| Task |
For each line of the data below that holds "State", copy the line.

| Recorded data |
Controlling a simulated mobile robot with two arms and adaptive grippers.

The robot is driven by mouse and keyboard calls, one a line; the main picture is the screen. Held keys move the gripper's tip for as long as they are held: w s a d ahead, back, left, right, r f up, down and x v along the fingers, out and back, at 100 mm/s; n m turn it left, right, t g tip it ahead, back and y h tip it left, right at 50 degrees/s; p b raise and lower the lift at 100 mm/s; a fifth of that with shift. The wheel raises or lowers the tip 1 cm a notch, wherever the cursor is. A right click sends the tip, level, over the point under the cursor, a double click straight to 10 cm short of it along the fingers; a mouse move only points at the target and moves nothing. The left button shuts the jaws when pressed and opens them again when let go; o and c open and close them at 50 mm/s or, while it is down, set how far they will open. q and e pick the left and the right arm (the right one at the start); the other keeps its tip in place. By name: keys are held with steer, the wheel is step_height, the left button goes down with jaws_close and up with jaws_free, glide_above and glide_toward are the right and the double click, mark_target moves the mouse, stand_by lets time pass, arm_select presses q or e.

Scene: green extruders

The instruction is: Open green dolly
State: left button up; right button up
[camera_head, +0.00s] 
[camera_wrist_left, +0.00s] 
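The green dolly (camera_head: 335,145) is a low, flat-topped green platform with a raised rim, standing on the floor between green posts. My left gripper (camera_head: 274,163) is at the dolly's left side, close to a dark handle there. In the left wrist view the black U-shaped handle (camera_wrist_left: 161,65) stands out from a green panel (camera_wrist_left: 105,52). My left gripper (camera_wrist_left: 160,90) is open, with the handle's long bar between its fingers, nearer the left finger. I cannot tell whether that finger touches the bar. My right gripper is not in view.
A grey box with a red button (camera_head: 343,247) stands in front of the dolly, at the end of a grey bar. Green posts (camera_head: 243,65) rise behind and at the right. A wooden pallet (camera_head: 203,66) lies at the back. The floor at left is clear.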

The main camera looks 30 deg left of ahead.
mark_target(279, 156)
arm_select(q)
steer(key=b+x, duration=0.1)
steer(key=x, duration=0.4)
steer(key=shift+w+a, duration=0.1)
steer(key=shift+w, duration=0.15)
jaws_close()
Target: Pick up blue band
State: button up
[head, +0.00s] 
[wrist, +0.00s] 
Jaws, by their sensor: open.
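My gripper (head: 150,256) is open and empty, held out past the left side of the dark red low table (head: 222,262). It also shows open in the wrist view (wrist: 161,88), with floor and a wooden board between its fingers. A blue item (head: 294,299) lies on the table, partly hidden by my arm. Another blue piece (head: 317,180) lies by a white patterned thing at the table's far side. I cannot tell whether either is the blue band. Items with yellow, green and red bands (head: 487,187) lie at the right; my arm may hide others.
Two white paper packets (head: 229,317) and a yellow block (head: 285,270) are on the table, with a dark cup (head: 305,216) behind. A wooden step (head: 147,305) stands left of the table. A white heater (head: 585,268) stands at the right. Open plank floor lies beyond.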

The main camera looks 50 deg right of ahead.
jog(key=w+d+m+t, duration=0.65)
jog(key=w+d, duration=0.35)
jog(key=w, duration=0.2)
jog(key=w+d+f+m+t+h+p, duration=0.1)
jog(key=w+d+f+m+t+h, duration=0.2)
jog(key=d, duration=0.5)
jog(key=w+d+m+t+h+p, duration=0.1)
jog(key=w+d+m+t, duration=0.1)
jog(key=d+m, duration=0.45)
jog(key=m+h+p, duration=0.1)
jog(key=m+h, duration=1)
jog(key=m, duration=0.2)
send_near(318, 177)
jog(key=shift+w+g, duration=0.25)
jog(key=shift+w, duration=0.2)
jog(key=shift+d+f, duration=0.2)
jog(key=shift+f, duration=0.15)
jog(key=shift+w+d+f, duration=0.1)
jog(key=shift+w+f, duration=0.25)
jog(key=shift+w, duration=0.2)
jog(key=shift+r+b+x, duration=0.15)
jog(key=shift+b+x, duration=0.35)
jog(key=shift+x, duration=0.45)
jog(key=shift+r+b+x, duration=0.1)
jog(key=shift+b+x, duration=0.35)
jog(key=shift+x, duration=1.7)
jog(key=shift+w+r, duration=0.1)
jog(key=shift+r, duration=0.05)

| Full answer |
State: left button up; right button up
State: button up

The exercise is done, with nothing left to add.